Normal distribution occurs frequently in various fields of (social) science.
For example, weight, height, intelligence, and income are most normally distributed:
x = seq(-4, 4, 0.1)
y = dnorm(x)
par(mfrow = 1:2)
plot(x, y, type = "l")
library(MASS)
attach(chickwts)
truehist(weight)
mean(weight)
## [1] 261.3
sd(weight)
## [1] 78.07
shapiro.test(weight)
##
## Shapiro-Wilk normality test
##
## data: weight
## W = 0.9767, p-value = 0.2101
It would be surprising if there is not any normal distribution in language.
So can we find such distribution in a Chinese corpus?
Let’s take sentence length in part of the ASBC as the first investigation:
corpus.file = scan("sentences.txt", "char", sep = "\n")
word.list = lapply(corpus.file, strsplit, split = " ")
word.vector = sapply(word.list, unlist)
sentence.length = sapply(word.vector, length)
truehist(sentence.length)
mean(sentence.length)
## [1] 8.15
sd(sentence.length)
## [1] 4.39
shapiro.test(sentence.length)
##
## Shapiro-Wilk normality test
##
## data: sentence.length
## W = 0.913, p-value < 2.2e-16
Unfortunately, sentence length is not normally distributed.
How about specific word frequency in a chunked balanced corpus?
word.vector = unlist(word.list)
asbc = data.frame(word = word.vector, chunk = cut(1:length(word.vector), breaks = 40,
labels = F))
asbc$DE = asbc$word == "的(DE)"
countofDE = tapply(asbc$DE, asbc$chunk, sum)
truehist(countofDE)
shapiro.test(countofDE)
##
## Shapiro-Wilk normality test
##
## data: countofDE
## W = 0.9878, p-value = 0.9374
It seems normally distributed, but is it just a chance?

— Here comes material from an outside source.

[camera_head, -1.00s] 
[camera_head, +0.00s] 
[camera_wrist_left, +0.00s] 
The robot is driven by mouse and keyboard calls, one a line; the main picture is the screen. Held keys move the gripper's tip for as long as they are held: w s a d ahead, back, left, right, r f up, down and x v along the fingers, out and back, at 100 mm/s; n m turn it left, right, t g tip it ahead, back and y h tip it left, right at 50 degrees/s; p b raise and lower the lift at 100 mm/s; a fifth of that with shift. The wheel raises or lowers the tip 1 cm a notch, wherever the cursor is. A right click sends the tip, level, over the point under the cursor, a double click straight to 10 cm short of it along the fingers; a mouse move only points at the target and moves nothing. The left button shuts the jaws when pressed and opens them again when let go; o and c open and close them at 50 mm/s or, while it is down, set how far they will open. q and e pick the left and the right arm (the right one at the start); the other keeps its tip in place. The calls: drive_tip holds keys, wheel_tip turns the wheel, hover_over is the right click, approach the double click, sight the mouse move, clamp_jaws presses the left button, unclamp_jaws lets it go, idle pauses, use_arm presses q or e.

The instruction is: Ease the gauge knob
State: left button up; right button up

Let's re-examine the normality with the corpus size varying:
a = function(word.vector, word = "的(DE)", b = 40) {
asbc = data.frame(word.vector, chunk = cut(1:length(word.vector), breaks = b,
labels = F))
asbc$DE = asbc$word == "的(DE)"
countofDE = tapply(asbc$DE, asbc$chunk, sum)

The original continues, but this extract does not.